La reciente declaración de un diputado y candidato presidencial, en la que afirma sin titubeos que volvería a apoyar un golpe de Estado en Chile —incluso conociendo sus consecuencias—, es un hecho de extrema gravedad que no puede ni debe relativizarse. No es un exabrupto aislado ni una simple provocación de campaña: es una manifestación abierta de negacionismo, una banalización de crímenes atroces y un atentado directo contra la memoria histórica, los derechos humanos y la convivencia democrática.
Chile vivió una dictadura civil-militar que dejó heridas profundas, muchas de las cuales siguen abiertas. Según los informes de la Comisión Nacional de Verdad y Reconciliación y la Comisión Valech, al menos 3.200 personas fueron ejecutadas o desaparecidas, más de 38.000 fueron víctimas de prisión política y tortura, y cientos de miles se vieron forzadas al exilio. Las víctimas incluyen a niñas, niños, mujeres, hombres, personas mayores, estudiantes, campesinos, sindicalistas, profesionales.

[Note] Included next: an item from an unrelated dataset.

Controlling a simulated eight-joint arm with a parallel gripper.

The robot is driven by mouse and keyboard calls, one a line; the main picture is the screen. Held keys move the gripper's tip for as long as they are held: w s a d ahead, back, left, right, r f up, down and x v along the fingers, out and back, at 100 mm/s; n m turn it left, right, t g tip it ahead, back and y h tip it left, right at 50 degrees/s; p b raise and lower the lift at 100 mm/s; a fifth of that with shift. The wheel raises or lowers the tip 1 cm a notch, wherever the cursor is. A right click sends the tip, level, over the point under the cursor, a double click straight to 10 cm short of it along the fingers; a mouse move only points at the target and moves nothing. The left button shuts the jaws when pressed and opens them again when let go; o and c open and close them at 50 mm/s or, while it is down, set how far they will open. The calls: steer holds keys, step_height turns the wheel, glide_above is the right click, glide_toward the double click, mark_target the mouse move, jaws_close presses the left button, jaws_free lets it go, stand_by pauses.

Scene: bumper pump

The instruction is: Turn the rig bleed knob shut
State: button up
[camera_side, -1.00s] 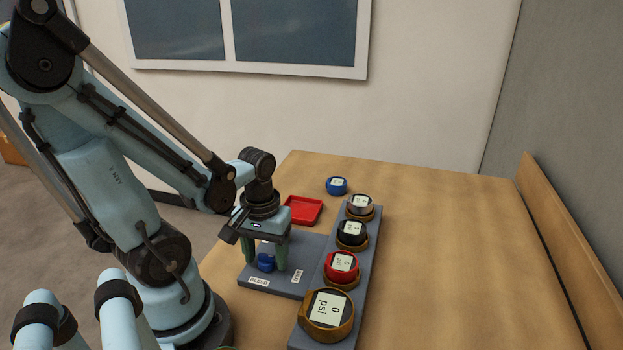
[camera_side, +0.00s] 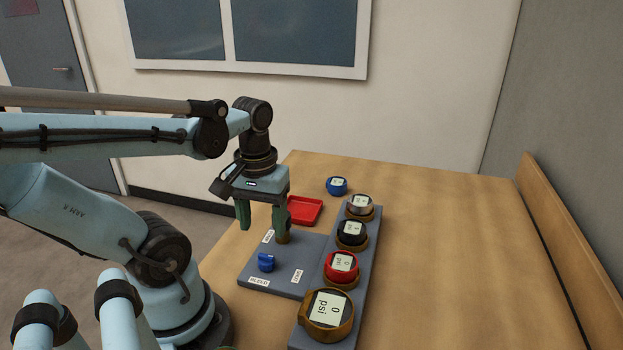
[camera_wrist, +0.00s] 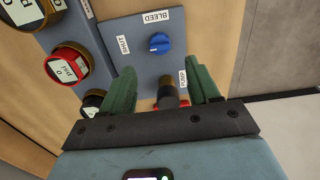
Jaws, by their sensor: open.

La represión fue sistemática y generalizada: detenciones ilegales, centros clandestinos de tortura, violencia político-sexual, ejecuciones extrajudiciales, desapariciones forzadas, exilio y relegación. Crímenes de lesa humanidad que no prescriben y que han sido condenados por organismos internacionales y por la comunidad internacional.
Frente a este brutal historial lleno de evidencia, las palabras dichas no solo constituyen una afrenta ética y política: son un acto de violencia simbólica contra las víctimas, sus familias, muchas de las cuales —como recuerda la Agrupación de Familiares de Ejecutados Políticos— aún no han recibido verdad, justicia ni reparación. Más de 1.100 personas permanecen desaparecidas. Sus cuerpos siguen sin ser devueltos. Su memoria no puede ser negada ni ultrajada en el debate público.
No estamos hablando del pasado. Estamos hablando del presente. Chile se prepara para un nuevo ciclo electoral, y la democracia no puede ser puesta en riesgo por liderazgos que trivializan el sufrimiento colectivo o que promueven abiertamente la ruptura institucional como herramienta política. La historia no se puede usar como propaganda ni convertirse en botín electoral.
Resulta inaceptable que un candidato presidencial utilice su tribuna para legitimar hechos que destruyeron el Estado de derecho, eliminaron libertades, clausuraron el Congreso y silenciaron a la ciudadanía mediante el terror. La banalización del mal, como advirtió Hannah Arendt, se encarna en la capacidad de transformar lo inaceptable en rutina, de vestir la barbarie con lenguaje técnico o neutral. Eso es precisamente lo que hacen estas declaraciones.
También hacemos un llamado al periodismo, al mundo académico, a la sociedad civil y a la ciudadanía a no dejar pasar este tipo de discursos como parte del “colorido” electoral. No se trata de libertad de expresión, sino de apología de crímenes internacionales. No todo vale en campaña.
La memoria no divide: une a quienes creemos en la democracia, la justicia y los derechos humanos. Recordar es un acto de responsabilidad política y ética. El dolor de una sociedad no se banaliza. Nunca más.